One of my staff people went to the refrigerator this summer. She opened the fridge, which is a community fridge, and there was a fresh carton of cream. We’ve got tons of coffee drinkers in the office and taped to the carton of cream, was a little note that said “For Everyone” and she said “I stood there and stared at it and then I thought when do you ever see this?? You always see ‘Mary's cream’, ‘Bob’s cream’. You don't ever see a note that says ‘For Everyone’ and that's what we're talking about is Mindful, Positive, Daily, Contributions to the Community Pool which makes the Community Pool a marvelous place to swim.
In this part forgive me for reading to you but I feel like I need to...

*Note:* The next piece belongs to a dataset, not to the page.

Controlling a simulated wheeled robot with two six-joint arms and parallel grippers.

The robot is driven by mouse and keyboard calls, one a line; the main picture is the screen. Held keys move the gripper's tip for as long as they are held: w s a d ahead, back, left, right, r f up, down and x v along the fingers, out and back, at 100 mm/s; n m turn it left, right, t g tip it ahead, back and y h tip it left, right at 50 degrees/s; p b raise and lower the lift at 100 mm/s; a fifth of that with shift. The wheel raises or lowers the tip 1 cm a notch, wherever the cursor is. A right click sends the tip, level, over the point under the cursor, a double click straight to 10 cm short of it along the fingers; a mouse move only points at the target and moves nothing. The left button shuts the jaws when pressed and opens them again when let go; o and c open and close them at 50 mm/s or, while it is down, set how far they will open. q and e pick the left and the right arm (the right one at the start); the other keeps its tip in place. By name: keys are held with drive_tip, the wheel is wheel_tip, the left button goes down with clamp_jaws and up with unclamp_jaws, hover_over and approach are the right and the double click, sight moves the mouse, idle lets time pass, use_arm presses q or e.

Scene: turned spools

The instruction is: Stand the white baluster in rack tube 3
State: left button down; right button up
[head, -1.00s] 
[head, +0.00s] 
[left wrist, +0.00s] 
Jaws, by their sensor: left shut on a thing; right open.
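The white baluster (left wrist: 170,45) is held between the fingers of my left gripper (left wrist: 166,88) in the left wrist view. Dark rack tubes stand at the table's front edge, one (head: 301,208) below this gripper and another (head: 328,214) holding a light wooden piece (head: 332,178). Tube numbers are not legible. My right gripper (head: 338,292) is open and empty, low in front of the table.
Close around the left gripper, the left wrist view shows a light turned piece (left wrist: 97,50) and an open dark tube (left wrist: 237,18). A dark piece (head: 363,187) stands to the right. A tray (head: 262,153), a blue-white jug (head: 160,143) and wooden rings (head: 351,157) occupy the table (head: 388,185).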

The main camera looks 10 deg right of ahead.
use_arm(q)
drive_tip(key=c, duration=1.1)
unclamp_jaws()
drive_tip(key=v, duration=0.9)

This thing we need to keep in check.
This Hubris that poisons the Community Pool… the definitions from the dictionaries: excessive pride or self-confidence, arrogance, conceit, haughtiness, pride, self-importance, egotism, pomposity, superiority, big-headedness, cockiness. It's offensive, it's it takes up all the air in the room.
The opposite I guess… would be having a searching spirit, being deferential to your colleagues, listening and being a healthy contributor to the Community pool.
“Not Fair” is a sign in our office the International “Not” Symbol with the word “Fair” in it… and right next to it… is the International “Go” Symbol (which is the green circle with no line through it) that just simply says “Generous”. If you try to make a “Fair Culture” there's scrapping and biting and clawing and scratching for “Fair”. But if you make a “Generous Culture”(where people are pouring so much that you can almost drown in the kindness) there is no scrapping and fighting and clawing. It's just overflowing…. And that's the kind of culture that we're trying to develop when we're trying to aim for a Designer Culture. Not Fair… Generous.